● **Given information**:
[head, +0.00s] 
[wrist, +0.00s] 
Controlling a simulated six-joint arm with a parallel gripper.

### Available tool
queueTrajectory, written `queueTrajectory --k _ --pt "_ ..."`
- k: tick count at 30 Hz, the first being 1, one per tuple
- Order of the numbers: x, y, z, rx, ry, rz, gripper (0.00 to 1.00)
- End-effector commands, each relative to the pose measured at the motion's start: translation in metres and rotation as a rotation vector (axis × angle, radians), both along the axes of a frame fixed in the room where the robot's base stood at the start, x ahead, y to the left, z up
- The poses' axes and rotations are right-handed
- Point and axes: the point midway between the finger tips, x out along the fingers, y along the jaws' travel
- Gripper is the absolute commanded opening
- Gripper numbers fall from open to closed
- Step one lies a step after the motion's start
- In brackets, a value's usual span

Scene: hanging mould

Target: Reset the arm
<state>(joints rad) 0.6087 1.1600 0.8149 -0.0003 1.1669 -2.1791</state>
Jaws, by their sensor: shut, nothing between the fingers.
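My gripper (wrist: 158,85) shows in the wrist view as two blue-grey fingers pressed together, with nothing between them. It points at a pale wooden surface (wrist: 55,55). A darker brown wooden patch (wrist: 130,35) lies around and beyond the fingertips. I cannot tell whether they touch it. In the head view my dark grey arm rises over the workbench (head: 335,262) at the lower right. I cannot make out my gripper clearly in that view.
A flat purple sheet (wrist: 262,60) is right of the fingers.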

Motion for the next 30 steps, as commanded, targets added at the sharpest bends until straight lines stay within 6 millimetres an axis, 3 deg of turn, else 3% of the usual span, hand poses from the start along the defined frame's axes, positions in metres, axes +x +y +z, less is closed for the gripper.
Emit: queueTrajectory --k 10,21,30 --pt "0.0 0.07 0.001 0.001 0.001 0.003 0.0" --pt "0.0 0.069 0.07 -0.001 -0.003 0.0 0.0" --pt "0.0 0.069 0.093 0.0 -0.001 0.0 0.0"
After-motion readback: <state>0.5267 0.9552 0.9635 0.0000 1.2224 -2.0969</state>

● **Aim of the task**:
Which lines above contain "span"? Show each of them.

● **Answer to the problem**:
- In brackets, a value's usual span
Motion for the next 30 steps, as commanded, targets added at the sharpest bends until straight lines stay within 6 millimetres an axis, 3 deg of turn, else 3% of the usual span, hand poses from the start along the defined frame's axes, positions in metres, axes +x +y +z, less is closed for the gripper.

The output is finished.